> _Exercise details_
Check every line below for the word "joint" and copy the ones that have it.

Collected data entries
—————

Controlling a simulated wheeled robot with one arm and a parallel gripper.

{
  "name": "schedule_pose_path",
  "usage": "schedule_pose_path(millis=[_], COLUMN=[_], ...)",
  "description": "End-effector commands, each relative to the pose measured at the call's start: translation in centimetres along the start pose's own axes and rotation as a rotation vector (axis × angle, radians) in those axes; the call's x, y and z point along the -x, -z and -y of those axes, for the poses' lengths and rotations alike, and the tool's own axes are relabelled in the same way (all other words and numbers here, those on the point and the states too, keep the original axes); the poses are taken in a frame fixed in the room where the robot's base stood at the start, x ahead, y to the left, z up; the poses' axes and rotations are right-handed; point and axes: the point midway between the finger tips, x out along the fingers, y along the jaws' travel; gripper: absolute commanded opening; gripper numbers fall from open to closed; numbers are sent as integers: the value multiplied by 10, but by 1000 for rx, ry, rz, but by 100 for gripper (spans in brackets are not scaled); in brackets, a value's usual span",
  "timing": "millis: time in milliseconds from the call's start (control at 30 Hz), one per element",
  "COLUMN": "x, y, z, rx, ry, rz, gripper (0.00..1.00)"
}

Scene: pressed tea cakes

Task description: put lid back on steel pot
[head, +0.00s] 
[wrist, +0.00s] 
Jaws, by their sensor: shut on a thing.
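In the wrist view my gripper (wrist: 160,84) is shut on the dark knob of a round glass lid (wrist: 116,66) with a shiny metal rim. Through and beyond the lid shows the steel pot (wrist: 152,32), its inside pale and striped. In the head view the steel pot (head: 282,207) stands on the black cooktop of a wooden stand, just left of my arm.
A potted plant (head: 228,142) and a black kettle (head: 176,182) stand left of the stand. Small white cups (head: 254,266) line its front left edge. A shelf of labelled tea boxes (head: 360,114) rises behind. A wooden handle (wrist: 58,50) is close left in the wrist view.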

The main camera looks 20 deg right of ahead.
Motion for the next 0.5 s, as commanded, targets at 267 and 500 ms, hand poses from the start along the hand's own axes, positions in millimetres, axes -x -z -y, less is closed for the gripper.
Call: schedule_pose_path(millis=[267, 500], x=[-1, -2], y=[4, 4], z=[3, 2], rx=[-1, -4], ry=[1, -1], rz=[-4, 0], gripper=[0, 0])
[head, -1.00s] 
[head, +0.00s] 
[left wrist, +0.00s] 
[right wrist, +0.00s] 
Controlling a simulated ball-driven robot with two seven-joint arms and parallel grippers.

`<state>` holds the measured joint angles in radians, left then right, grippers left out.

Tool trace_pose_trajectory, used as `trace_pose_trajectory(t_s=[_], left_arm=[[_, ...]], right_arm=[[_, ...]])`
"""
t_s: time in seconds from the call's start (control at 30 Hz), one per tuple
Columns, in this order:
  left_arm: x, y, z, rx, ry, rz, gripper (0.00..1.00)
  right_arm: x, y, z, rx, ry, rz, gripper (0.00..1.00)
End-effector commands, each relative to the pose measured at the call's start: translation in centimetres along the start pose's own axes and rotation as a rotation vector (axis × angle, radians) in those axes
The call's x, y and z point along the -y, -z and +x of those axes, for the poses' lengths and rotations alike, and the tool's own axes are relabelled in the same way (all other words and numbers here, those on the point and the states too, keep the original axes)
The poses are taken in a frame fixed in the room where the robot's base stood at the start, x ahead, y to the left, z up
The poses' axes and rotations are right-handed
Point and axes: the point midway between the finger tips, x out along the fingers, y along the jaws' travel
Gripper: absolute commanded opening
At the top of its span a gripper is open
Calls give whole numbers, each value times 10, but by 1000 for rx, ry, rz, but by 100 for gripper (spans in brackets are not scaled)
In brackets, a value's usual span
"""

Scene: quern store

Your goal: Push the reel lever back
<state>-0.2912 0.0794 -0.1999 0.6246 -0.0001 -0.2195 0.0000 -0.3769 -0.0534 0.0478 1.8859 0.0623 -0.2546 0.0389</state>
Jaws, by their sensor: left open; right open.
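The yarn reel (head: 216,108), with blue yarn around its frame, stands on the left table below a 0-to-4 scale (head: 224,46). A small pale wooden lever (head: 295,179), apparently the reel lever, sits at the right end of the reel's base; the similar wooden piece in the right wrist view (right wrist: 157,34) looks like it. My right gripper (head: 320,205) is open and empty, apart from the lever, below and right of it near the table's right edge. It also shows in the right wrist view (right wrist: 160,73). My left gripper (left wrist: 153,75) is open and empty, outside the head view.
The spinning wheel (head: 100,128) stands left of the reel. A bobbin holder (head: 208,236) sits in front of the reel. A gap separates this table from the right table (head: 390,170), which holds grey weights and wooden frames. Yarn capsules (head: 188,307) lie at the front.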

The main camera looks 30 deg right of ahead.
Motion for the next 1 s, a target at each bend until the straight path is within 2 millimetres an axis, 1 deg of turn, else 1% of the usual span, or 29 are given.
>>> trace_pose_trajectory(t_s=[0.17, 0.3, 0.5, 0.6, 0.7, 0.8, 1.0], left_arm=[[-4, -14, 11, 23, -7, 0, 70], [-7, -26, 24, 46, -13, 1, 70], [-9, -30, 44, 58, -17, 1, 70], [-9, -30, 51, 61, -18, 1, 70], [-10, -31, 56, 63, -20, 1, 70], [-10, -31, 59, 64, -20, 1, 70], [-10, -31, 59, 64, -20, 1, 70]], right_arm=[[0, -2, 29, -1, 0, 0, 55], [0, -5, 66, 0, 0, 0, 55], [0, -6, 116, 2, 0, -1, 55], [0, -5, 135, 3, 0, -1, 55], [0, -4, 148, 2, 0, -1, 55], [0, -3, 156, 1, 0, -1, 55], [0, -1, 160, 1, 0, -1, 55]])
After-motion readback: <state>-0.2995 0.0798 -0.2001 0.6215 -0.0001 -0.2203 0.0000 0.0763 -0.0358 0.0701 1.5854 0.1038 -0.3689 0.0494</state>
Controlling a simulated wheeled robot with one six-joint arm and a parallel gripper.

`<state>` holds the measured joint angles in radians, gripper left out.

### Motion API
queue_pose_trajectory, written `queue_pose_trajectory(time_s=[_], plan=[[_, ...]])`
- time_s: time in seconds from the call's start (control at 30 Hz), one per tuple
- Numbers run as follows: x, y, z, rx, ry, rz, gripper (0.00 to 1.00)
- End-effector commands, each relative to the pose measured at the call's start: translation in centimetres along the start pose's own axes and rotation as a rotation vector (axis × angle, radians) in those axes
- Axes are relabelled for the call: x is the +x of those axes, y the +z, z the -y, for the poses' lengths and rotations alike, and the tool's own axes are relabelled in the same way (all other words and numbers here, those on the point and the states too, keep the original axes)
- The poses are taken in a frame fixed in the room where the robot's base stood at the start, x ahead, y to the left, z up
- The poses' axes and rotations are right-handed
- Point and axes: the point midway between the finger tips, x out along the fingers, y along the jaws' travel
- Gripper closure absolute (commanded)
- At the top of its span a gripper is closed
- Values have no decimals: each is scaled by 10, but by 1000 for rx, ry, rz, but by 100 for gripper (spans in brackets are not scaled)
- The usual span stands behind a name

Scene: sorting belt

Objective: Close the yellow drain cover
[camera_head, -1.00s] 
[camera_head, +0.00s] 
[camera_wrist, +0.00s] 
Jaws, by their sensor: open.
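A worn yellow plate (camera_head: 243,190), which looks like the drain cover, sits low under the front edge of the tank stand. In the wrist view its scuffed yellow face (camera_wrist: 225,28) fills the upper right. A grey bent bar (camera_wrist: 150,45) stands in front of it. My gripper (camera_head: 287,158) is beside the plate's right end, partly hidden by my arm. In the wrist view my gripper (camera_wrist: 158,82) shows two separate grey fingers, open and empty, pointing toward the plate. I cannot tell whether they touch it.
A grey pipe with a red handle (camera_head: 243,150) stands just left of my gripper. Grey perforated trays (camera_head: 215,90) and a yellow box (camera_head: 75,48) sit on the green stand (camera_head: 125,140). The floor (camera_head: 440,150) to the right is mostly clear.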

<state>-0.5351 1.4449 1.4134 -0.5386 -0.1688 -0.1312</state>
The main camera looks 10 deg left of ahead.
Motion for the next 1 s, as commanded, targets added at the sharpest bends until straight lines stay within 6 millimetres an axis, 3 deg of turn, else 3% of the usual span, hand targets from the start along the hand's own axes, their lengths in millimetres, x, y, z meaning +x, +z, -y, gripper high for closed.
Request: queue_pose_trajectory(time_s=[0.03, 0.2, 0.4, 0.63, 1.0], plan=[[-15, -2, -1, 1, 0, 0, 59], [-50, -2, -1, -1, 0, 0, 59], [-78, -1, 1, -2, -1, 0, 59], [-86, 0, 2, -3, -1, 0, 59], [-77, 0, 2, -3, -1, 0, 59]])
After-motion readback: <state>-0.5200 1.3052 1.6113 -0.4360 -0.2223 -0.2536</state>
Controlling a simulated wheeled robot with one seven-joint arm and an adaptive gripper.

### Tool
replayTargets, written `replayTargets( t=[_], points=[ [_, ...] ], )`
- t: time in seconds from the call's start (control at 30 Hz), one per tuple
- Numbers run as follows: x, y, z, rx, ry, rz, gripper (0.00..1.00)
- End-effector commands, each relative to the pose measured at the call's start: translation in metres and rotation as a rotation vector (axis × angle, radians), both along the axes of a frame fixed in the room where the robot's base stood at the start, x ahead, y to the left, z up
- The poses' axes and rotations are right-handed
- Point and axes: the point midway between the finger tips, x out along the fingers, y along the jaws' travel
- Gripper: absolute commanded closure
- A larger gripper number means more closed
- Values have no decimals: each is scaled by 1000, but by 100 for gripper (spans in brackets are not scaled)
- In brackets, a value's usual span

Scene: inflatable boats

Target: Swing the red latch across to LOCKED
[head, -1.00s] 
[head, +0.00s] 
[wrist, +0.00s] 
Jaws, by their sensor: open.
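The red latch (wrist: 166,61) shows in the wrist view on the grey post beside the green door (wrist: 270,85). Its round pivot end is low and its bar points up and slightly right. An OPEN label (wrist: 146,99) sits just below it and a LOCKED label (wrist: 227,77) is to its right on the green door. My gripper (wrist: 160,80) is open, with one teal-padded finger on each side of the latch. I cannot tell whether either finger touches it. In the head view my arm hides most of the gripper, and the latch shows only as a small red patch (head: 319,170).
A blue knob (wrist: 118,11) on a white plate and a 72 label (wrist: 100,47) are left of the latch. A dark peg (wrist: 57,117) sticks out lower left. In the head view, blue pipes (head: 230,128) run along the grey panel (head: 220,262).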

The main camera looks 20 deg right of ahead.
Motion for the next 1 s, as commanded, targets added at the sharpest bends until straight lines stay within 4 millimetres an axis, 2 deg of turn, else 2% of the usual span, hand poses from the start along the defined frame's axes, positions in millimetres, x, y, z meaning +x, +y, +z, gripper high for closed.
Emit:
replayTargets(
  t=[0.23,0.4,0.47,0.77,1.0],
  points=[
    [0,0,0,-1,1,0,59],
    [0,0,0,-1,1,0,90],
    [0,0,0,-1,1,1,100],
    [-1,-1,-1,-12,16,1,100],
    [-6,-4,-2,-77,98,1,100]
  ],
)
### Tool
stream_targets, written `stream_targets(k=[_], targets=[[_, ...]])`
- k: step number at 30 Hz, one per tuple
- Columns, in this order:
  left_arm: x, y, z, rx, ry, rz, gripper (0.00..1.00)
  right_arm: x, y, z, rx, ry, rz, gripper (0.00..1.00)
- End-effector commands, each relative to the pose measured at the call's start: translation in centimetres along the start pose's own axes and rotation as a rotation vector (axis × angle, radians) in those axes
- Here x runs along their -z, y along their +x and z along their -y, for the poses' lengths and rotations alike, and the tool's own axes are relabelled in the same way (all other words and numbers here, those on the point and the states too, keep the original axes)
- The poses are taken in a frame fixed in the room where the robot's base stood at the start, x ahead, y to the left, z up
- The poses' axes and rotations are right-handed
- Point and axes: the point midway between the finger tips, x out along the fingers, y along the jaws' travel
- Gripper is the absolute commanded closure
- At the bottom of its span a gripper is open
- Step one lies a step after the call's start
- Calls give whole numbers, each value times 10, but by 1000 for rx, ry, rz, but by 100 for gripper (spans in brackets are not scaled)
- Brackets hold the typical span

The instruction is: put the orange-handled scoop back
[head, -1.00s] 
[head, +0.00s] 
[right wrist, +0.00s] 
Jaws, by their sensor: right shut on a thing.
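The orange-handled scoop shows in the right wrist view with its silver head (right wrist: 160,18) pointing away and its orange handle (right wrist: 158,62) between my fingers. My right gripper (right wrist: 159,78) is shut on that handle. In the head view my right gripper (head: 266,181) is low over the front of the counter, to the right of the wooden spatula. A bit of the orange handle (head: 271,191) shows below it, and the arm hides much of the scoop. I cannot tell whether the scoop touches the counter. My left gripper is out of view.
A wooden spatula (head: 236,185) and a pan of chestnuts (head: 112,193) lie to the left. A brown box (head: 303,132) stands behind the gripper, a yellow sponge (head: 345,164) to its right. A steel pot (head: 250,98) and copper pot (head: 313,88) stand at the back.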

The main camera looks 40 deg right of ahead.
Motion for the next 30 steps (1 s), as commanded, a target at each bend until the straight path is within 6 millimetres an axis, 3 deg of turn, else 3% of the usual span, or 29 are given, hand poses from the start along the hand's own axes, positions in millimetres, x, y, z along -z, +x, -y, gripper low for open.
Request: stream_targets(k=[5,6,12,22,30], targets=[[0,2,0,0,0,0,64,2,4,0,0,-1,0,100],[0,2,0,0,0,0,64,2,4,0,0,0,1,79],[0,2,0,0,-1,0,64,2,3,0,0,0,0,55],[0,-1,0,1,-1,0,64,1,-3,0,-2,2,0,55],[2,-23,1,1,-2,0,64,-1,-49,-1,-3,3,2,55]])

—————

> _Complete answer_
Controlling a simulated ball-driven robot with two seven-joint arms and parallel grippers.
`<state>` holds the measured joint angles in radians, left then right, grippers left out.
Controlling a simulated wheeled robot with one six-joint arm and a parallel gripper.
`<state>` holds the measured joint angles in radians, gripper left out.
Controlling a simulated wheeled robot with one seven-joint arm and an adaptive gripper.

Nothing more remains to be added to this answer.